GIVEN EXERCISE: Using the records below, count the lines with "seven" in them. Give the number only.
+ + +
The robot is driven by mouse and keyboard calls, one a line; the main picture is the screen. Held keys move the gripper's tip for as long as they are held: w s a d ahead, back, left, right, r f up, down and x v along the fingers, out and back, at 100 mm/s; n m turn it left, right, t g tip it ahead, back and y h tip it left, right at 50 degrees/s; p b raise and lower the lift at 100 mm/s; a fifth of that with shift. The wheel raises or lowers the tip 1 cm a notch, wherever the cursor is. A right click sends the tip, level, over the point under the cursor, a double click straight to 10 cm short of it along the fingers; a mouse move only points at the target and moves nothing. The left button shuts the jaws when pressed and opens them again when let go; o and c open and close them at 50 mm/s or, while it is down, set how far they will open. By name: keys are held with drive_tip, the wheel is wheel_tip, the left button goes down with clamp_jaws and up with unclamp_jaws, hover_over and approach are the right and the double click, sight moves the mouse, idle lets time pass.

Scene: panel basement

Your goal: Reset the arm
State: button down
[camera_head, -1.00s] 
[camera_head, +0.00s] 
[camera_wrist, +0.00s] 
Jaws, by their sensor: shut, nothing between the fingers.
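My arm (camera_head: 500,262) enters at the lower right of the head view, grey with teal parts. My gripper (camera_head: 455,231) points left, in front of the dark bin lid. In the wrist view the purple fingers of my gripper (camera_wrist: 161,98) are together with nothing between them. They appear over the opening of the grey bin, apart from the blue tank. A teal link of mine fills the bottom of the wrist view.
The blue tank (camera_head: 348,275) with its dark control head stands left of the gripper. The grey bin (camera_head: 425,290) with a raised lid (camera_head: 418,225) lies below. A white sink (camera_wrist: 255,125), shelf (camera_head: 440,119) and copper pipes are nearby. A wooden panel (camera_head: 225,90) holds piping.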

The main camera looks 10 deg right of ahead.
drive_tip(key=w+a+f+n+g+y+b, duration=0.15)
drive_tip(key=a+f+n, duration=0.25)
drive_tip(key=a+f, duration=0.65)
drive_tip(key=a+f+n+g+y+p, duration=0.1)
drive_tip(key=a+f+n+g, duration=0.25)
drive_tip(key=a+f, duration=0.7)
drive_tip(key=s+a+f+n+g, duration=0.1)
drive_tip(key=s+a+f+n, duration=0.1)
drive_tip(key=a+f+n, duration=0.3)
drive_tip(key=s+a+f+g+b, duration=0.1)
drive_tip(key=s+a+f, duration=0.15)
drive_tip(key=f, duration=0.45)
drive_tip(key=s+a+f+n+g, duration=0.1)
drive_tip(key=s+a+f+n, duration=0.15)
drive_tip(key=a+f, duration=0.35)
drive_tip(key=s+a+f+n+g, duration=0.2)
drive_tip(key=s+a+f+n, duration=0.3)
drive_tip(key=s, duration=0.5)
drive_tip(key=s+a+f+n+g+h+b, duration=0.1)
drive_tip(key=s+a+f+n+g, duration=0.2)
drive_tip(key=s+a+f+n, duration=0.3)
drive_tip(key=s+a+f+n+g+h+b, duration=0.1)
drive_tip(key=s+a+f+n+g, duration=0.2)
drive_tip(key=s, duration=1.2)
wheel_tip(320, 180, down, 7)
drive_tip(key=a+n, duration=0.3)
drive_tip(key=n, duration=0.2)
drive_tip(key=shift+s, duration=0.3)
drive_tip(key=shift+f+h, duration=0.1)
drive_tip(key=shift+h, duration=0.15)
+ + +
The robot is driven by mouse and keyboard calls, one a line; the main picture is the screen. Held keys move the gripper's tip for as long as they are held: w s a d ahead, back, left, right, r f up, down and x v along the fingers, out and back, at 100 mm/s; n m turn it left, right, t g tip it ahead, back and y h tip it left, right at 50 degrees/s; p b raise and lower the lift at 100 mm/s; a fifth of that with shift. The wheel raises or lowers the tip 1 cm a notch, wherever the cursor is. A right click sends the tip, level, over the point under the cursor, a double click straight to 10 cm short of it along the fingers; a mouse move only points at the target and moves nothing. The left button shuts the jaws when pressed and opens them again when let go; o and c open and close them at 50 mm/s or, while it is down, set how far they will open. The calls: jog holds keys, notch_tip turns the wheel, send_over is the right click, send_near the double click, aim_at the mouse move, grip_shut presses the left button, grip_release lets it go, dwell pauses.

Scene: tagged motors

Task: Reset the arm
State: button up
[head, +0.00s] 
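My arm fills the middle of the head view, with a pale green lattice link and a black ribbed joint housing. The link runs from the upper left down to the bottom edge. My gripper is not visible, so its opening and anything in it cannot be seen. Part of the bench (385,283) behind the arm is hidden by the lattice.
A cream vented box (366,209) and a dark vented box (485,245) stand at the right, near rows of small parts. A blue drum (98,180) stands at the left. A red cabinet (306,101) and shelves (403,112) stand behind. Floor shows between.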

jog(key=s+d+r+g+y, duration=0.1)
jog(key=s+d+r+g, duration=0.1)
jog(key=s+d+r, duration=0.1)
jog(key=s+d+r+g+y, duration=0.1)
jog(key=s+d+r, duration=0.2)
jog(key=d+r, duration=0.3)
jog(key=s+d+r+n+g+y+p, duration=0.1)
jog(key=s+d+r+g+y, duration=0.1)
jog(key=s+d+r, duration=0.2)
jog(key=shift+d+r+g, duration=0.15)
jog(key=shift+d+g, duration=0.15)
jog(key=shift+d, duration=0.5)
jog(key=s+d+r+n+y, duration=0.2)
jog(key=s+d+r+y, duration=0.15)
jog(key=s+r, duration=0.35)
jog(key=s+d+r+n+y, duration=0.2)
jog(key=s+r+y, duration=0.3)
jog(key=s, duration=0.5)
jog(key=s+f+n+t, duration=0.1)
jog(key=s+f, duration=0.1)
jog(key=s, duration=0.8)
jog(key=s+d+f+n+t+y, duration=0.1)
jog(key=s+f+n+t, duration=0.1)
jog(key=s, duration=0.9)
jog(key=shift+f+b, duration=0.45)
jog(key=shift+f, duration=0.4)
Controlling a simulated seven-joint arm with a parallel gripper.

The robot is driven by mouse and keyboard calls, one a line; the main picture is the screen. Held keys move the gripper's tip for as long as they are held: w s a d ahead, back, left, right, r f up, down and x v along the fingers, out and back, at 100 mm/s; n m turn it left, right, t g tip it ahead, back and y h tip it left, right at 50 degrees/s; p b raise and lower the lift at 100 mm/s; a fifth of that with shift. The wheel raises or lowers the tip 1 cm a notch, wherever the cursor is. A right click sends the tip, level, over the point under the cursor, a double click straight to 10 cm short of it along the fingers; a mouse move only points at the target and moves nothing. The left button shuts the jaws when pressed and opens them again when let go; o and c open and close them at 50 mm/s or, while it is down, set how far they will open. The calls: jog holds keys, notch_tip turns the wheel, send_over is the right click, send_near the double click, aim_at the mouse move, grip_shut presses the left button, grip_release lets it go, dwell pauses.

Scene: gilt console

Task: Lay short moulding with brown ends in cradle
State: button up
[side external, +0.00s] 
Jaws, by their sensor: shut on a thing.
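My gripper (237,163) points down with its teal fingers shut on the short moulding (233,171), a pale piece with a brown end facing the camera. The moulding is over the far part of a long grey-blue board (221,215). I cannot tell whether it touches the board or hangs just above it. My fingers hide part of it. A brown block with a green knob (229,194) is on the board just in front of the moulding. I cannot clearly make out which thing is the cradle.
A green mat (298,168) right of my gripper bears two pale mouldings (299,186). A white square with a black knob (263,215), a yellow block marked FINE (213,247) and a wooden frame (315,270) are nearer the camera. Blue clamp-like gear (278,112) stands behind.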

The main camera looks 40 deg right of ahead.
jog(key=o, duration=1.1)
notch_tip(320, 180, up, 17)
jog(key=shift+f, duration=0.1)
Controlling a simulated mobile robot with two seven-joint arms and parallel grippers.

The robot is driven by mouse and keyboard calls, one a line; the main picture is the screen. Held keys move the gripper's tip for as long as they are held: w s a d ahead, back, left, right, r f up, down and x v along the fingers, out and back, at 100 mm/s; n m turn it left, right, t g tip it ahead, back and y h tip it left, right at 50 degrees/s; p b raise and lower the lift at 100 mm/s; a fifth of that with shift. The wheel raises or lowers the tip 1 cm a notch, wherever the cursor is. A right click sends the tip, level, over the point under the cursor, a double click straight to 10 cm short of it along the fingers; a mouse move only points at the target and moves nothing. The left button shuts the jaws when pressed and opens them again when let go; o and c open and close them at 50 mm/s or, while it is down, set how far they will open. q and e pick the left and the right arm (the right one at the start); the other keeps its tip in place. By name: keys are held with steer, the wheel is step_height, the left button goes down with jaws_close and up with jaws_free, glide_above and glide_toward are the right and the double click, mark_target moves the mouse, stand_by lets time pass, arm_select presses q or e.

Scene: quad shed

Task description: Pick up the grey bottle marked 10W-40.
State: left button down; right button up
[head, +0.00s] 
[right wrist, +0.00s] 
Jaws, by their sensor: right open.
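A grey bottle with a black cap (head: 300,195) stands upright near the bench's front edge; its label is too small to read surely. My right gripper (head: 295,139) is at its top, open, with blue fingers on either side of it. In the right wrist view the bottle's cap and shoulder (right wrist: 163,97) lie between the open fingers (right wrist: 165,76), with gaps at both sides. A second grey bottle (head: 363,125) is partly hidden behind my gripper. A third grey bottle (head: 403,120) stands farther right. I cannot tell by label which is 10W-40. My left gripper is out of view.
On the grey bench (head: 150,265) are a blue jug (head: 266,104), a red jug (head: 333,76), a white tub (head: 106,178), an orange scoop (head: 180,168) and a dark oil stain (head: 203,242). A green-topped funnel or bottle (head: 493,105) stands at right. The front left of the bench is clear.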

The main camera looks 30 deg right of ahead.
+ + +
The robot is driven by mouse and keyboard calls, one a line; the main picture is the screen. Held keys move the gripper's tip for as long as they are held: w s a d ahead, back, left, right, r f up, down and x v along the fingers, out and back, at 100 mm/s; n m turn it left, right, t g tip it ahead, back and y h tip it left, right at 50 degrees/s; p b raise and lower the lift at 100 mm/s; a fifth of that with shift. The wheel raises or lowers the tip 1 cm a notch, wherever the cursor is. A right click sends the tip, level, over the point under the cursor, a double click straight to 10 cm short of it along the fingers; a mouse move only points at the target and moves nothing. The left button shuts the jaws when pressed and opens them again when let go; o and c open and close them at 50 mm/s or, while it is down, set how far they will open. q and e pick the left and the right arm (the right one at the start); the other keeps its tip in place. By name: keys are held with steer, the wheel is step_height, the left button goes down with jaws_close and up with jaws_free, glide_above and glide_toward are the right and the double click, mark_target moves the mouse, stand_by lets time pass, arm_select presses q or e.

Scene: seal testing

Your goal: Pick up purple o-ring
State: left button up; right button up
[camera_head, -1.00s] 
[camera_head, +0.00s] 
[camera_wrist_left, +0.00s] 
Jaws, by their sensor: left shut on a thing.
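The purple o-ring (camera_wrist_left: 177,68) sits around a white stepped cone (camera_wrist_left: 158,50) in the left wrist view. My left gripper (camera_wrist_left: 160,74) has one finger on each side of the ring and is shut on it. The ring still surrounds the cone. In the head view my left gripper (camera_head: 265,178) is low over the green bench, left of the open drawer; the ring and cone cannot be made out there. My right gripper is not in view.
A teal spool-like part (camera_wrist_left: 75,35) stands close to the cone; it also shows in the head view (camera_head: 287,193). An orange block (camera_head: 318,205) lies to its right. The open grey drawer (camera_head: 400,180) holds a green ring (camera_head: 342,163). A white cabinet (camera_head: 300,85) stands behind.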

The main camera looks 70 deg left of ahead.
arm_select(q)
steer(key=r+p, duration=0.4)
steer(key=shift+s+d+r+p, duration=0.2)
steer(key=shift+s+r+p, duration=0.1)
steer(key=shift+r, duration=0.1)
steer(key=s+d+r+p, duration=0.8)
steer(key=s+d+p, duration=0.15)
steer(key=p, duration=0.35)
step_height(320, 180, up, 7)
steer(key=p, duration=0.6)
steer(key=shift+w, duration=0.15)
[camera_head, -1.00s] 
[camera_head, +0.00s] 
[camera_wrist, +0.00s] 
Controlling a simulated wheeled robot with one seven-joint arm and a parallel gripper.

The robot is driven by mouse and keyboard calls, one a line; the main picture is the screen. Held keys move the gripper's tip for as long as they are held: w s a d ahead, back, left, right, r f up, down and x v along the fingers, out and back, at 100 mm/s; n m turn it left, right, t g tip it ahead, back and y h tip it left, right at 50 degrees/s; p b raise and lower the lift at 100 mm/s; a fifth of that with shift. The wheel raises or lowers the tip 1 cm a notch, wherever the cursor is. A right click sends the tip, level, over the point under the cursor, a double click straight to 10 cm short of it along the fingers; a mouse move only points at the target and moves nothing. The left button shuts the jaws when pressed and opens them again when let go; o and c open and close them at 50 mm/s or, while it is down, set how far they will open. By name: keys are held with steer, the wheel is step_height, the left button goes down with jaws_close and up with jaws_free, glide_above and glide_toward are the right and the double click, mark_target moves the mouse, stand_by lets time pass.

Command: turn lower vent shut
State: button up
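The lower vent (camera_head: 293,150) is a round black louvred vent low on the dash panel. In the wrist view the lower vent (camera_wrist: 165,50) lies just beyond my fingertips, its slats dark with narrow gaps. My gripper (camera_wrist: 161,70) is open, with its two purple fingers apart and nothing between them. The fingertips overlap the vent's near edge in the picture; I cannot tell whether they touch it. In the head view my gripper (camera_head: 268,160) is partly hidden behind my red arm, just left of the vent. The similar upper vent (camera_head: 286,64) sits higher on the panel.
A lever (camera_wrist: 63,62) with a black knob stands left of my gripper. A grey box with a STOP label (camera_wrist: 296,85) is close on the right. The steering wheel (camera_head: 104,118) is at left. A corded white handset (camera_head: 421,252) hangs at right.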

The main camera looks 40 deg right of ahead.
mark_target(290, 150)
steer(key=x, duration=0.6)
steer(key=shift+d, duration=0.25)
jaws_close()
+ + +
SOLUTION TO THE PROBLEM: 3